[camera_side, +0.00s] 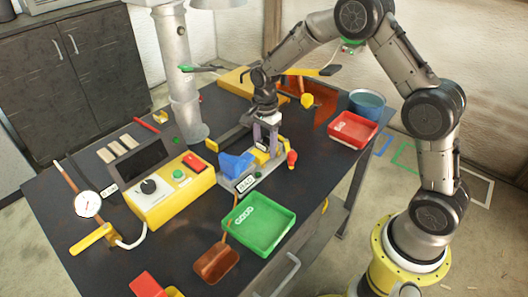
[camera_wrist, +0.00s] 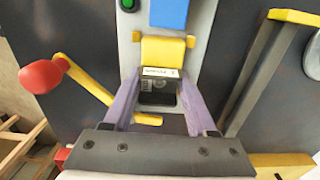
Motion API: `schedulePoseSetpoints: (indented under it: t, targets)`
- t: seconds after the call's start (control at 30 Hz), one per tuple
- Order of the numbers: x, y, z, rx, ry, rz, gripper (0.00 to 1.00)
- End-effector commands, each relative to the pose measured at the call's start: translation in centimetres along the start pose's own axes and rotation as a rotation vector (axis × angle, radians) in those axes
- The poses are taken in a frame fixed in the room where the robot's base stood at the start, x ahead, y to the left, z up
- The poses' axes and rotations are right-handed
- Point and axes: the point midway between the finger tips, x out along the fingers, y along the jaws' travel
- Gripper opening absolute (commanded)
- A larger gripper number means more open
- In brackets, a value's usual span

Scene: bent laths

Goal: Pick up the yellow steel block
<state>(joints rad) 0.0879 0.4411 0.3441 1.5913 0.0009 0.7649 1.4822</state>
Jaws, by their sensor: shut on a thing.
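The yellow steel block (camera_wrist: 163,50) sits low on a grey fixture (camera_wrist: 206,28) in the wrist view, just ahead of a dark part with a white label (camera_wrist: 158,84). In the side view my gripper (camera_side: 266,146) points straight down at the right end of the fixture, beside a blue part (camera_side: 236,165). The block is partly hidden by the fingers there. I cannot tell whether it is lifted off the fixture.
A yellow lever with a red knob (camera_side: 292,158) sticks out beside the fixture. A green tray (camera_side: 258,224) lies in front, a red tray (camera_side: 352,130) and a blue bucket (camera_side: 367,103) to the right. A yellow control box (camera_side: 172,192) stands left.

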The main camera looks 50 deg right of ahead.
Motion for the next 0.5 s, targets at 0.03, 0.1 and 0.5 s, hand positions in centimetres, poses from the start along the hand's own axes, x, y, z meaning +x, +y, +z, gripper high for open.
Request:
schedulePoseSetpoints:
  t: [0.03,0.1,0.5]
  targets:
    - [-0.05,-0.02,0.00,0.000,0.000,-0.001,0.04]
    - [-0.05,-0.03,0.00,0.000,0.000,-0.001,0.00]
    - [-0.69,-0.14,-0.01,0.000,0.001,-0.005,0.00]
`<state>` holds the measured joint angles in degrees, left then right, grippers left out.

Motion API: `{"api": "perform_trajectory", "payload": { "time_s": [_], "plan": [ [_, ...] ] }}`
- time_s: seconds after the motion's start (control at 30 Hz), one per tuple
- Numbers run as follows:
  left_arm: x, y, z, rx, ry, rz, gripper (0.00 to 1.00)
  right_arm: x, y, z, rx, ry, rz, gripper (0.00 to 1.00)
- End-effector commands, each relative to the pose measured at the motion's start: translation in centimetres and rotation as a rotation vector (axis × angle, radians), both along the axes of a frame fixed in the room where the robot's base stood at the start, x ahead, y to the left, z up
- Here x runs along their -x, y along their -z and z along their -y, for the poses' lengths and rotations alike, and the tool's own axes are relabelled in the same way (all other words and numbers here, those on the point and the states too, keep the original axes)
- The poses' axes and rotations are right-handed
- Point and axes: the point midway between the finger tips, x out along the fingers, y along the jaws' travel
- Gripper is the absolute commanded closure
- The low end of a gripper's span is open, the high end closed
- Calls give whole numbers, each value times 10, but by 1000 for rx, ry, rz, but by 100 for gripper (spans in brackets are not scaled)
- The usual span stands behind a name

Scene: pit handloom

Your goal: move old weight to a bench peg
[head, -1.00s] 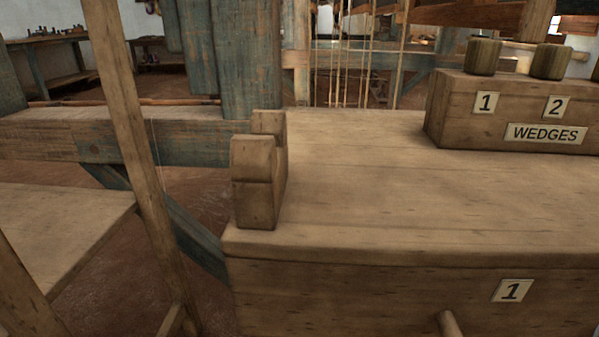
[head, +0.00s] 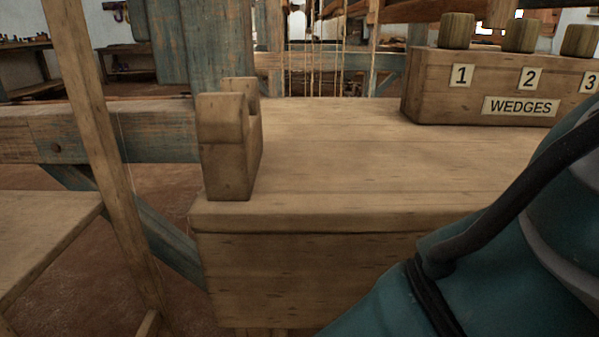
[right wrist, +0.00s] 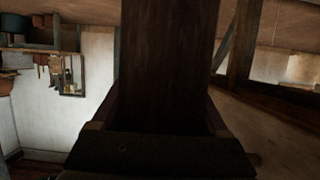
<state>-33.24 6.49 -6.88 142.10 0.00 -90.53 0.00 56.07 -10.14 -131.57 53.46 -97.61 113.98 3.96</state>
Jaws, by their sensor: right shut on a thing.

- **Directions**: In the records above, locate the line containing "[head, +0.00s]", then copy exactly that line and every line after it through the end, omitting pictures.

- **Full response**:
[head, +0.00s] 
[right wrist, +0.00s] 
<state>-33.24 6.49 -6.88 142.10 0.00 -90.53 0.00 56.07 -10.14 -131.57 53.46 -97.61 113.98 3.96</state>
Jaws, by their sensor: right shut on a thing.

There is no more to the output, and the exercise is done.